2008年暮れ、仕事と住まいを奪われた派遣労働者を救済するため日比谷公園にできた「年越し派遣村」(AFP=時事)

2008年暮れ、仕事と住まいを奪われた派遣労働者を救済するため日比谷公園にできた「年越し派遣村」(AFP=時事)

 わかる。筆者も30年以上前、最初に勤めたスポーツ新聞社ではアルバイト社員だったので「学生さん」と呼ばれた。古い話だが、新聞や出版の古い人の一部は若いアルバイトを「学生さん」と呼んだ。学生であってもなくても「学生さん」。かつて新聞社や出版社を目指す学生限定で在学中に見習い(いまで言うインターンか)をさせていた名残でとくに気にしてはいなかったが、やはり当時の中堅記者から下の世代に苗字で呼んでもらえると嬉しかった。荒っぽい体育会の現場、呼び捨てはもっと嬉しかった。

 いまやタバコの煙でもうもうとしていた社内は禁煙となり、制服姿のお茶くみ女性も社内から消えた。

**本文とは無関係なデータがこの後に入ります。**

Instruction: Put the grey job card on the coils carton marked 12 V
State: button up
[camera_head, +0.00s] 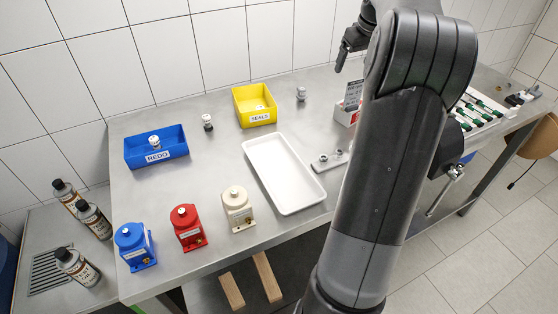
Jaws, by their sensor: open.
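My gripper (342,60) is at the top centre, dark, pointing down above the bench, and nothing shows between its fingers. It is open. Just below and right of it, a grey card with dark print (353,94) stands upright at a small white and red box (343,116). Whether the card is in the box or behind it I cannot tell. My arm hides the right side of both. No 12 V marking is readable, and I cannot tell which thing is the coils carton.
A white tray (254,152) lies mid-bench. A yellow SEALS bin (242,117) and blue REDO bin (131,154) stand behind. Blue (132,239), red (187,232) and cream (237,213) pumps line the front. A white rack (486,108) stands right of my arm.

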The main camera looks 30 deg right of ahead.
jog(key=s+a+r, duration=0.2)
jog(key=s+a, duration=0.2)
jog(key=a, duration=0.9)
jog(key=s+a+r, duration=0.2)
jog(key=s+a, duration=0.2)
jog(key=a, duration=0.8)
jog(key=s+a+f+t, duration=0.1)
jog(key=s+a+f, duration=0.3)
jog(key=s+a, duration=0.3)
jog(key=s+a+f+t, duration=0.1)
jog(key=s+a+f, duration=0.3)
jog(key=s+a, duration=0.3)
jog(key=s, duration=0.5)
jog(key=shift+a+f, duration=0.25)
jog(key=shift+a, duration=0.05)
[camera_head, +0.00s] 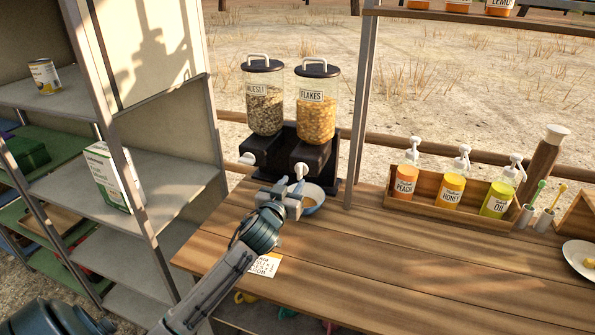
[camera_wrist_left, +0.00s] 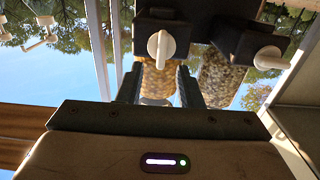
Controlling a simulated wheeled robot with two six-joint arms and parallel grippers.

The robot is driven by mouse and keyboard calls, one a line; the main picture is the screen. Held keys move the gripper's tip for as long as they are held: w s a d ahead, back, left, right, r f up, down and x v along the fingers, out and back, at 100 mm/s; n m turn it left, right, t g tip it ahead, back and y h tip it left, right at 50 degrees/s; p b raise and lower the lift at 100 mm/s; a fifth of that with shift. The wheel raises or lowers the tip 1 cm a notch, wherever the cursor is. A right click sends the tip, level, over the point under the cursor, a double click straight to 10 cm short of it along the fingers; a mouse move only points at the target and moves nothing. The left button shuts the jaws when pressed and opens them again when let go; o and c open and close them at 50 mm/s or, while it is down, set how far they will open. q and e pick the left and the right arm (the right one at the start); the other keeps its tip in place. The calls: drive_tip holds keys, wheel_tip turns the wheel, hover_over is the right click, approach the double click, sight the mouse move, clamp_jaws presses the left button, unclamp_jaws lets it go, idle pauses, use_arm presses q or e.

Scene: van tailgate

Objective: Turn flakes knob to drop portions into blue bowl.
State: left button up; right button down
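The flakes dispenser (camera_head: 316,112) stands on the right of a black double stand, with the white flakes knob (camera_head: 300,170) on its front. The flakes knob also shows in the left wrist view (camera_wrist_left: 160,46), with its lever upright in that picture. The blue bowl (camera_head: 314,203) is under the flakes outlet, partly hidden by my left gripper (camera_head: 295,190). What the bowl holds cannot be seen. In the left wrist view my left gripper (camera_wrist_left: 160,80) is open, its fingers apart, with the knob in line between and just beyond the tips. My right gripper is not in view.
The muesli dispenser (camera_head: 264,105) and its knob (camera_head: 246,159) are close on the left. A printed card (camera_head: 265,264) lies on the wooden counter (camera_head: 400,270). A wooden caddy (camera_head: 430,195) with jars is on the right. Grey shelves (camera_head: 165,180) stand left. The counter's middle is clear.

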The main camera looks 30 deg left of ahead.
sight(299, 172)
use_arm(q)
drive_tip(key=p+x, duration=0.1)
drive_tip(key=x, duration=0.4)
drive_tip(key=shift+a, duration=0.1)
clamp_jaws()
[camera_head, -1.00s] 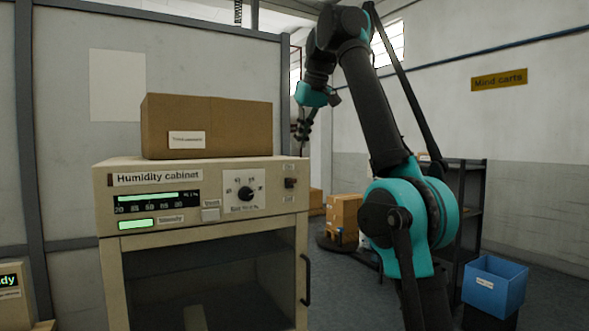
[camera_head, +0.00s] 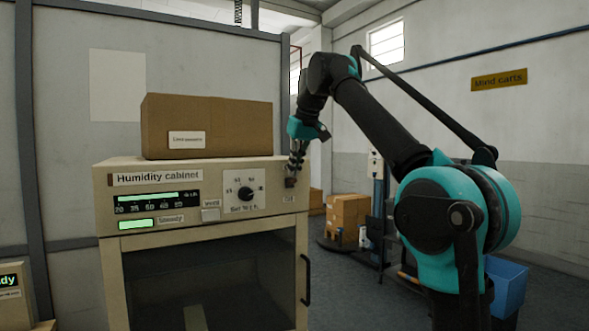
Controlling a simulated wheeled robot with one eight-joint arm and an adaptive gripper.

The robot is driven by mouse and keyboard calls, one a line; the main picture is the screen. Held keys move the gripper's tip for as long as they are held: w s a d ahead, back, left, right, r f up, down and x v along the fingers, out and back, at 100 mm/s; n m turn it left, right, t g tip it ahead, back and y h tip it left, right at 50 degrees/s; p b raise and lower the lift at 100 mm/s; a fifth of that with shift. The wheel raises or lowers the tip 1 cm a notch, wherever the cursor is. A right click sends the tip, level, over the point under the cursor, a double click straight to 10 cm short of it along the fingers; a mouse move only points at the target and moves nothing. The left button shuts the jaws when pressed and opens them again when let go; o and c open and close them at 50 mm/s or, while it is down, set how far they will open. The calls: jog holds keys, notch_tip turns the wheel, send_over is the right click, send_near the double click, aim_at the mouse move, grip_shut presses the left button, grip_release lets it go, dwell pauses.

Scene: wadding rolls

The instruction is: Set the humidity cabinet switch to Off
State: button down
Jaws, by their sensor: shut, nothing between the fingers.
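The beige humidity cabinet (camera_head: 250,218) stands at left centre, with its name label at the upper left of the panel. Its small dark switch (camera_head: 290,183) is at the right end of the panel. A small label (camera_head: 289,198) sits just below the switch, too small to read surely. My gripper (camera_head: 292,171) is shut and empty, pointing down, with its fingertips at or just above the switch. It hides the upper label and part of the switch. I cannot tell whether the fingers touch the switch or which way the switch is set.
A cardboard box (camera_head: 225,125) rests on top of the cabinet. The panel also bears a dial (camera_head: 245,193), a lit display and a small button. The cabinet door handle (camera_head: 307,280) juts out below. Cartons (camera_head: 347,213) and a blue bin (camera_head: 508,285) stand to the right.

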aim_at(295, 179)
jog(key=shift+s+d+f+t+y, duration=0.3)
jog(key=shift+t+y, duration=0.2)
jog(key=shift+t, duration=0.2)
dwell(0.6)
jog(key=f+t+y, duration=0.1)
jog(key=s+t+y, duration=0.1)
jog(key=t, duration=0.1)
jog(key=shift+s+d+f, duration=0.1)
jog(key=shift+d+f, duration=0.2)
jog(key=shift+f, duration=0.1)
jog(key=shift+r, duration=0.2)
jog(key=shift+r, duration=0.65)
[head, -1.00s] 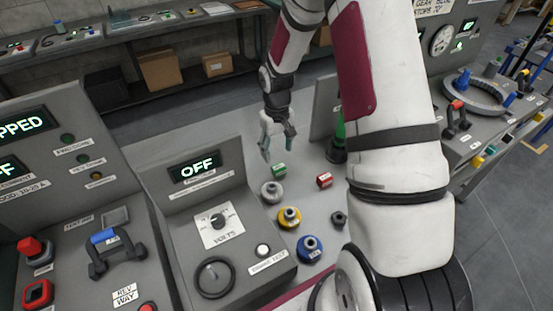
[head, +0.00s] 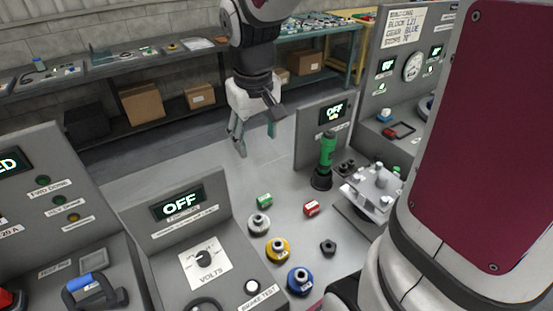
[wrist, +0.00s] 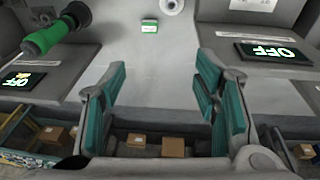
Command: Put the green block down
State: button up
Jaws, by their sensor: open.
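The green block (head: 264,200) rests on the grey bench top, behind the silver knob-shaped part and left of the red block. It also shows in the wrist view (wrist: 149,26), near the top, lying flat with a white label. My gripper (head: 257,148) is open and empty, raised above the bench toward its back edge, beyond the green block and apart from it. In the wrist view my gripper's teal fingers (wrist: 160,85) stand wide apart with nothing between them.
A red block (head: 311,208), a silver knob part (head: 259,224), a yellow one (head: 277,250), a blue one (head: 300,280) and a dark nut (head: 328,247) stand nearby. A green-handled tool (head: 326,160) stands upright at right. A metal fixture (head: 374,190) and OFF panels flank the bench.

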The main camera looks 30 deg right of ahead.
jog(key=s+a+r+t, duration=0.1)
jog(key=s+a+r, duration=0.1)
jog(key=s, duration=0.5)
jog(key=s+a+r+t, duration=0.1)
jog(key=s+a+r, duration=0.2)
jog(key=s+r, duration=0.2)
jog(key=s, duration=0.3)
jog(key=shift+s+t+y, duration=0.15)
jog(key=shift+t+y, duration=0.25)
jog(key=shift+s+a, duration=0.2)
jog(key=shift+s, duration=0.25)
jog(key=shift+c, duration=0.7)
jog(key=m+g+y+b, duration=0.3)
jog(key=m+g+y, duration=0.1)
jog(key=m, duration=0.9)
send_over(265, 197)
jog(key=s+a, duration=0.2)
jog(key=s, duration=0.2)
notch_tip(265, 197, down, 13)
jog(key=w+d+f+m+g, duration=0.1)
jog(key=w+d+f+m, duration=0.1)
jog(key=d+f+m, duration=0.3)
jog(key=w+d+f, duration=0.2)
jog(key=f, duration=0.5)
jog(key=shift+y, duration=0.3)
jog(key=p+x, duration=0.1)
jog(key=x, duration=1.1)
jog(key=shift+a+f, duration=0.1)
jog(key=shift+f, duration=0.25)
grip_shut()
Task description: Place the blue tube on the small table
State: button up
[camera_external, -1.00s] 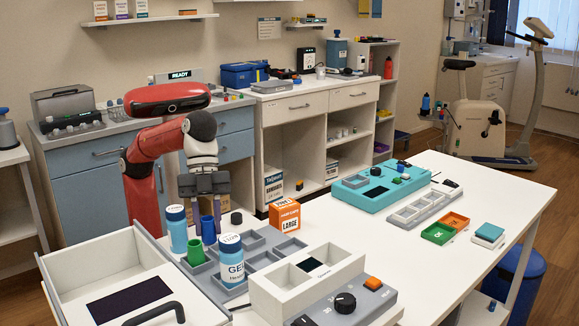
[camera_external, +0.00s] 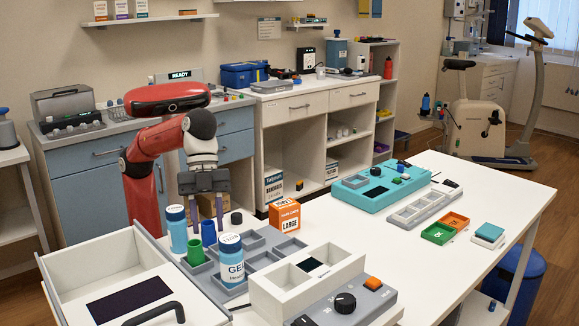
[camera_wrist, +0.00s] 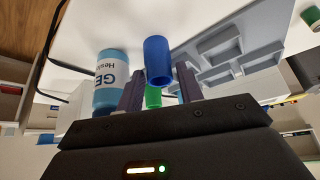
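The blue tube (camera_external: 208,233) stands upright at the grey compartment tray (camera_external: 262,262), between a blue-capped bottle and a green cup; whether it sits in a compartment is hidden. My gripper (camera_external: 207,215) points down just above it, fingers on either side of its top. In the wrist view the tube (camera_wrist: 158,62) shows between and beyond the fingertips (camera_wrist: 160,78), with gaps at both sides, so my gripper looks open. The white table (camera_external: 440,225) carries the tray. I cannot tell which surface is the small table; a white side table (camera_external: 12,156) stands at the far left.
A green cup (camera_external: 194,253), a bottle (camera_external: 177,230) and a GEL bottle (camera_external: 231,262) crowd the tube. An open white drawer (camera_external: 100,262) is at front left. An orange box (camera_external: 285,216) and a teal device (camera_external: 380,187) stand further right.

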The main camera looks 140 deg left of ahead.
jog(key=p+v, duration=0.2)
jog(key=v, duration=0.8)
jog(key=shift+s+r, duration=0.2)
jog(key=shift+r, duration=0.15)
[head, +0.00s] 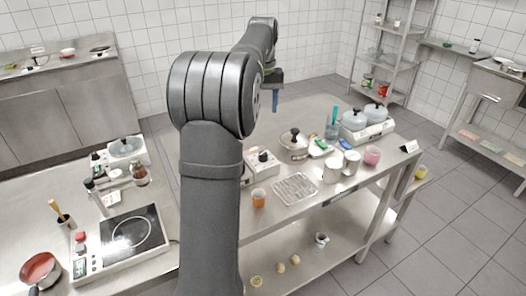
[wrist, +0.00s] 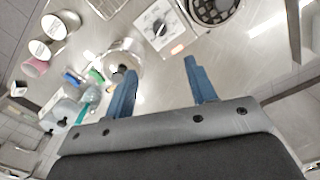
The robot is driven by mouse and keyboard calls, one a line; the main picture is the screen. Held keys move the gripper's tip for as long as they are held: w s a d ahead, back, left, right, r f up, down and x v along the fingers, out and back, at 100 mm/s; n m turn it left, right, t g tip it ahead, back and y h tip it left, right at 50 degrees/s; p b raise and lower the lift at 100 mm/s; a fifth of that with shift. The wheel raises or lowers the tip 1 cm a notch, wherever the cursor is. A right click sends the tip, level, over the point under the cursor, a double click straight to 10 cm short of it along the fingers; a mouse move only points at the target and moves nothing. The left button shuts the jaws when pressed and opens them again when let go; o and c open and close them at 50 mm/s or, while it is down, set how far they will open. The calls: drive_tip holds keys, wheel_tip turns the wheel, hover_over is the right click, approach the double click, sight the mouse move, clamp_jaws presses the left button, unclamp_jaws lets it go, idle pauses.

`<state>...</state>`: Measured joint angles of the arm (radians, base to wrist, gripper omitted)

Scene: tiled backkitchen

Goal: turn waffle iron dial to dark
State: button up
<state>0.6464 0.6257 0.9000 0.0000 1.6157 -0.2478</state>
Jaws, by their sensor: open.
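A white box with a black dial (wrist: 159,27) on its face is at the top middle of the wrist view. In the head view the same white box (head: 262,163) stands on the steel table just right of my arm. A round dark patterned plate (wrist: 213,9), perhaps part of the waffle iron, is beside the box in the wrist view and is cut off by the frame. The dial's setting marks are too small to read. My gripper (wrist: 161,68) is open and empty, its blue fingers apart from the box. In the head view it (head: 275,102) hangs above the table's far side.
A lidded pot (head: 294,143) stands right of the box. A wire rack (head: 295,188), an orange jar (head: 259,198), white mugs (head: 333,169) and a pink cup (head: 372,156) are nearby. A two-pot cooker (head: 366,122) is farther right. A hob (head: 120,242) is on the left counter.

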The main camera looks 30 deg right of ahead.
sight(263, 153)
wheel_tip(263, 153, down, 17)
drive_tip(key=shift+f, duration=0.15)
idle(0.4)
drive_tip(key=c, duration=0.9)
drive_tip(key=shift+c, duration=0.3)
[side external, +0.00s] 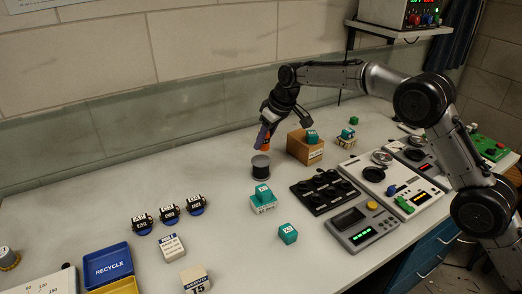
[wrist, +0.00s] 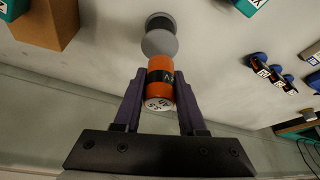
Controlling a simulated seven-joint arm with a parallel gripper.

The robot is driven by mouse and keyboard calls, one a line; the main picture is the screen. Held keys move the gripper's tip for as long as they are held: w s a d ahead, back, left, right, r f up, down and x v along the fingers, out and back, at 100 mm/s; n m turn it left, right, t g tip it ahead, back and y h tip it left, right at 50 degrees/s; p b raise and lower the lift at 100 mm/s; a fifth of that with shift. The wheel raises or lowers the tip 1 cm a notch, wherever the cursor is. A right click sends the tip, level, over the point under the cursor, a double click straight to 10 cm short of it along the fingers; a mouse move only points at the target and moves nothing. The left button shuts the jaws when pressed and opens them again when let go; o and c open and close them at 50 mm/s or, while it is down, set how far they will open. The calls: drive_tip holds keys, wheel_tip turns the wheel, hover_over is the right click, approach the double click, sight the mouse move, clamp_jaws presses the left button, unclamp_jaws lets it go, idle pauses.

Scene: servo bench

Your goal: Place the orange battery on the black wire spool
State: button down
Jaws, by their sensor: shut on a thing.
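My gripper (side external: 265,139) is shut on the orange battery (side external: 267,148), which has a black band in the wrist view (wrist: 161,77). Both purple fingers grip its sides, and its pale labelled end faces the wrist camera. The black wire spool (side external: 260,166) stands upright on the bench, with a grey top and a black side. In the side view the battery is just above the spool's top. In the wrist view the spool (wrist: 158,42) lies beyond the battery's far end, partly overlapped by it. I cannot tell whether they touch.
A cardboard box (side external: 304,146) with a teal block stands right of the spool. A teal block on a white block (side external: 263,199) stands in front of it.

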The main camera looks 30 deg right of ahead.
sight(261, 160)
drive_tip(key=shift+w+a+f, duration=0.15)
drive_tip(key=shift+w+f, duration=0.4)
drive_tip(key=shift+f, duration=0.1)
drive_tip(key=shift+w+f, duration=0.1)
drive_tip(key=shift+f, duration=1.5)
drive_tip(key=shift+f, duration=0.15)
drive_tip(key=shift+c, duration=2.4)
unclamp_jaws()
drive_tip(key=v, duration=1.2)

令和の教え子に話すと驚かれる、是非はともかく時代はアップデートされてゆく。

「いまバイトでもハケンでもよほど扱いの悪い会社や店でもなければそういう呼び方ってしないですよね、でもスキマバイトでまた復活してる感じです」

コロナでもインフルでも出ろって、やばい

 1990年代半ばから2000年代にかけてのいわゆる「ハケン」労働問題はこの国の「負」の歴史でもあったと思う。自由化の名のもとに失われた30年の象徴でもあった。

 とくに労働者派遣法の1999年改正(派遣業務の拡大)、2004年改正(派遣期間の延長と「物の製造の業務」の解禁)は一部派遣会社経営者の「人間を売買してたくさん儲けて逃げる」を可能にしてしまった。2007年に発覚した偽装派遣、二重派遣、労災隠蔽、勝手な給与規定変更、備品購入の強要の「グッドウィル事件」などまさにそれだが、同社に限らず多くの幹部が人間を売買して稼ぎ、逃げて悠々自適の生活をしている。

 大量の「ワープア」「ネカフェ難民」が社会問題となってようやく2012年改正で規制強化となるわけだが、この期間に膨大な数の労働者が犠牲となった事実は確かに、この国の歴史にある。

 スキマバイトはその時代に比べれば牧歌的なものだと思っていたが、問題も多そうだ。さらに話を聞く。

「スキマバイトなのに当日欠勤にペナルティがつくことですね。ずっと問題になってますけどいまだに問題無用でペナルティです。インフルでも出ろって、やばいですよね」(前出のスキマバイトをしている会社員)

 少し補足しなければならないが、インフルエンザの場合、多くのスキマバイトではいったんペナルティがついたあとにカスタマーセンターに相談、ということになっている。そこでペナルティが取り消されるか否かは各社それぞれ、ケースバイケースだ。